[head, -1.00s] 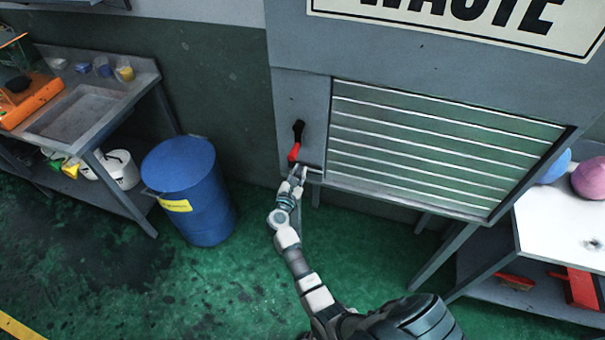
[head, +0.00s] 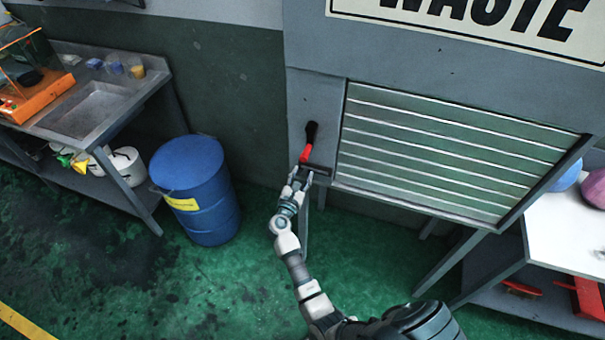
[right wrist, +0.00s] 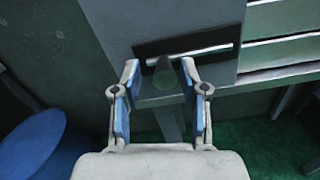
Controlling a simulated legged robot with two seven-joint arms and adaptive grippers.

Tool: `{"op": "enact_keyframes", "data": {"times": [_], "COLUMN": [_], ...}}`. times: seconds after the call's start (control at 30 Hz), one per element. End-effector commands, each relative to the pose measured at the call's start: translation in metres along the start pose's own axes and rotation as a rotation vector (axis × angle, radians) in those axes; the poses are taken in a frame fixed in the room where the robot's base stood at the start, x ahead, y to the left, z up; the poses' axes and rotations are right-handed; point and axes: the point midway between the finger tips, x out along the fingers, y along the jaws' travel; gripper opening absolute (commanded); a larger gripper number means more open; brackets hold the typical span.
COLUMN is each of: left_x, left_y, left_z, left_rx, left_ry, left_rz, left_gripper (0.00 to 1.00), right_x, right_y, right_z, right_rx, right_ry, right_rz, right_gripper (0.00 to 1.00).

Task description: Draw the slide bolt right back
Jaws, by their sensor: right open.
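The slide bolt's dark plate (head: 320,169) is low on the grey panel, at the left of the slatted shutter. My right gripper (head: 301,176) is at the plate's left end. In the right wrist view its open fingertips (right wrist: 160,70) stand on either side of the knob. I cannot tell whether they touch it. My left gripper is not in view.
A red and black lever (head: 308,142) is just above the bolt. The slatted shutter (head: 440,155) is to the right. A blue drum (head: 195,195) stands left on the green floor, by a sink bench (head: 95,105). A white-topped table (head: 570,235) is at the right.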

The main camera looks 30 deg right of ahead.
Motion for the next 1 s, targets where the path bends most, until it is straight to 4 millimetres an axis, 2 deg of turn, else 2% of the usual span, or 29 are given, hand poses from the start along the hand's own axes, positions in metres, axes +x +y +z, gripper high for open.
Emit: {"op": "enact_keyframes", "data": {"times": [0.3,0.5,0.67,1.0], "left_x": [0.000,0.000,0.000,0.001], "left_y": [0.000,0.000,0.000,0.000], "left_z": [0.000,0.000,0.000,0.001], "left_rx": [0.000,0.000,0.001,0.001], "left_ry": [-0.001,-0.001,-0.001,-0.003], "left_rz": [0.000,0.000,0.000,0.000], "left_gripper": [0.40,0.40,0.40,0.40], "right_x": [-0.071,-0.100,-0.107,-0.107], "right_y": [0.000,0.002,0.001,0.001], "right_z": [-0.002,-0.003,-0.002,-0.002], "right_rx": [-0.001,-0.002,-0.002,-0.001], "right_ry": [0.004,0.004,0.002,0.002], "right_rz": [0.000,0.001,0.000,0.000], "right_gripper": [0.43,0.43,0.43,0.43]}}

= = = = =

Stated problem ▸ Leave the images out, please, and restate each line word for word.

Answer in full ▸
[head, -1.00s] 
[head, +0.00s] 
[right wrist, +0.00s] 
Controlling a simulated legged robot with two seven-joint arms and adaptive grippers.

Tool: `{"op": "enact_keyframes", "data": {"times": [_], "COLUMN": [_], ...}}`. times: seconds after the call's start (control at 30 Hz), one per element. End-effector commands, each relative to the pose measured at the call's start: translation in metres along the start pose's own axes and rotation as a rotation vector (axis × angle, radians) in those axes; the poses are taken in a frame fixed in the room where the robot's base stood at the start, x ahead, y to the left, z up; the poses' axes and rotations are right-handed; point and axes: the point midway between the finger tips, x out along the fingers, y along the jaws' travel; gripper opening absolute (commanded); a larger gripper number means more open; brackets hold the typical span.
COLUMN is each of: left_x, left_y, left_z, left_rx, left_ry, left_rz, left_gripper (0.00 to 1.00), right_x, right_y, right_z, right_rx, right_ry, right_rz, right_gripper (0.00 to 1.00).

Task description: Draw the slide bolt right back
Jaws, by their sensor: right open.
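The slide bolt's dark plate (head: 320,169) is low on the grey panel, at the left of the slatted shutter. My right gripper (head: 301,176) is at the plate's left end. In the right wrist view its open fingertips (right wrist: 160,70) stand on either side of the knob. I cannot tell whether they touch it. My left gripper is not in view.
A red and black lever (head: 308,142) is just above the bolt. The slatted shutter (head: 440,155) is to the right. A blue drum (head: 195,195) stands left on the green floor, by a sink bench (head: 95,105). A white-topped table (head: 570,235) is at the right.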

The main camera looks 30 deg right of ahead.
Motion for the next 1 s, targets where the path bends most, until it is straight to 4 millimetres an axis, 2 deg of turn, else 2% of the usual span, or 29 are given, hand poses from the start along the hand's own axes, positions in metres, axes +x +y +z, gripper high for open.
Emit: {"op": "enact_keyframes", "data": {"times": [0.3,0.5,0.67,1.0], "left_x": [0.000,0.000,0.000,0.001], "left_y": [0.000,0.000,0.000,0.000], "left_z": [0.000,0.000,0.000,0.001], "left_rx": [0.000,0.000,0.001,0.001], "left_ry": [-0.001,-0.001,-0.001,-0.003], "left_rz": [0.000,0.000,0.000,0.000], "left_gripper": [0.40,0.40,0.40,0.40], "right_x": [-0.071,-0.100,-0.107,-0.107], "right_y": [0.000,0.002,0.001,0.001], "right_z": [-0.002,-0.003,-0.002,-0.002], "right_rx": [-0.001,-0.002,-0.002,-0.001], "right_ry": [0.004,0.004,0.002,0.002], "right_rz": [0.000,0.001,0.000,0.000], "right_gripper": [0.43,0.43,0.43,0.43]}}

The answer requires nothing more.